Not quite — the name must be on the approved register or cleared by the naming committee, and you must give a child a name within six months. The Personal Names Act no. 45/1996 says it is compulsory to give a child a name within six months of birth (Art. 2). If you ask for a given or middle name that is not on the names register, the National Registry (Þjóðskrá) does not record it at once but refers the case to the naming committee (mannanafnanefnd), which decides whether the name fits the Icelandic language system and the rules of the Act. The myth many hold is that the naming committee has been abolished and any name now goes. That is wrong: bills to change the system have come up repeatedly, including in 2025 and 2026, but none has been passed — the committee still operates and the 1996 Act stands essentially unchanged. A child may bear at most three given and middle names in total plus a patronymic, and the committee's rulings cannot be appealed to a higher authority.

📋 The rules

  • Article 2 of the Personal Names Act no. 45/1996: it is compulsory to give a child a name within six months of birth.
  • A given or middle name that is not on the names register is not recorded at once but referred to the naming committee for a ruling.
  • The naming committee is appointed for four years with three members; it keeps the names register and its rulings cannot be appealed to a higher authority (Art. 22).
  • Given names and a middle name may never exceed three in total (Art. 1), and a name must be able to take an Icelandic genitive ending and fit the language system.
  • If guardians ignore a call to name the child, the National Registry can impose daily fines; the Act names ISK 1,000, but that figure is index-linked to January 1996 and so higher in reality.

🔓 Exceptions

  • If one parent is a foreign national, the child may be given one name that departs from the rules if it is shown the name is valid in the parent's home country — but the child must still bear one name that fits Art. 5.
  • Names already on the names register need not go before the committee; they are recorded directly by the National Registry.
  • The committee can adapt foreign names to Icelandic by ruling, so a name not on the register can still be approved.

⚠️ Penalties & fines

The "penalty" for not following the rules is not prison but delay and coercion. If a child is not named within six months, the National Registry alerts the guardians to the duty and calls on them to name the child. If they ignore the call within one month without valid reasons, the National Registry may, after repeated written notice, impose daily fines that run until the child is named and go to the treasury. Here lies a classic stale figure: the Act names ISK 1,000 per day, but that amount is tied to the consumer price index of January 1996 and has therefore risen substantially in real terms — the nominal figure in the statute is not the amount that would actually be imposed today. The hidden cost is practical too: a nameless child runs into trouble with registrations, travel documents and services. If the committee rejects a name, another must be chosen, and meanwhile the child sits nameless in the system.

📎 Official sources

Last verified: 2026-07-12

❓ Frequently asked

Has the naming committee been abolished?

No, that is a widespread misunderstanding — bills to change or abolish the system have come up repeatedly, including in 2025 and 2026, but none has been passed by parliament. The Personal Names Act no. 45/1996 therefore stands essentially unchanged, and the naming committee still operates and keeps the names register.
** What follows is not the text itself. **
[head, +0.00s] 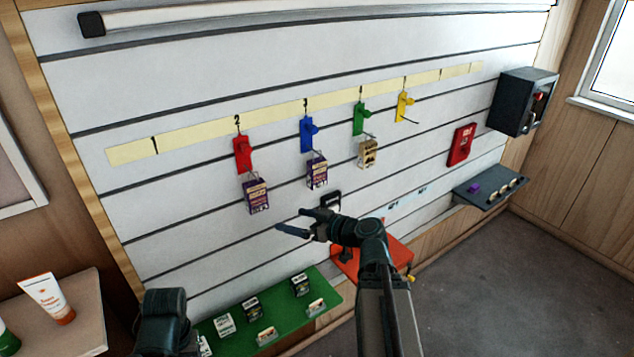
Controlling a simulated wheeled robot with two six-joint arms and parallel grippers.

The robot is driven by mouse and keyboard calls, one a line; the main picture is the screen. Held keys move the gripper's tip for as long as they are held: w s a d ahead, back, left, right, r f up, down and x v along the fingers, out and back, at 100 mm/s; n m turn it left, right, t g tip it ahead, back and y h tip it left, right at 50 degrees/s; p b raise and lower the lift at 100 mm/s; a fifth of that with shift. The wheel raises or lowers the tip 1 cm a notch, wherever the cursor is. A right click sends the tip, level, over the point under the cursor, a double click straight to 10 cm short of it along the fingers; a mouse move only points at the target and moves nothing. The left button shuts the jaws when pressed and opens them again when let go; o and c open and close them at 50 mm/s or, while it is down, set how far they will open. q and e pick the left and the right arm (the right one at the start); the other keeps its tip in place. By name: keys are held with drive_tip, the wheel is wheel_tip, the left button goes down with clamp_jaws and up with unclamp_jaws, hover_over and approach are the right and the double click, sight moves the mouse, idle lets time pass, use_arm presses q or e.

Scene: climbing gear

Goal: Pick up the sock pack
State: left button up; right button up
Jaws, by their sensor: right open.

How long do I have to name my child?

It is compulsory to give a child a name within six months of birth under Article 2 of the Personal Names Act. If naming runs past that time, the National Registry alerts the guardians to the duty and can ultimately impose daily fines if calls are ignored without valid reasons.

What if the name I want is not on the register?

Then the National Registry does not record it at once but refers the case to the naming committee, which decides whether it fits the Icelandic language system and the rules of the Act. The committee can approve the name, reject it or adapt a foreign name to Icelandic, and its rulings cannot be appealed to a higher authority.

How many names may my child bear?

Given names and a middle name may never exceed three in total under Article 1 of the Personal Names Act, in addition to a patronymic. A name must also be able to take an Icelandic genitive ending and fit the general rules of the language to be recorded without special treatment by the committee.

Does it cost anything to get a name recorded?

Recording a name already on the register is part of ordinary National Registry service, but if the matter goes before the naming committee a fee applies for the committee's consideration. Daily fines for failing to name a child are a separate measure; the Act names ISK 1,000 per day, but that figure is index-linked from 1996 and so higher in reality.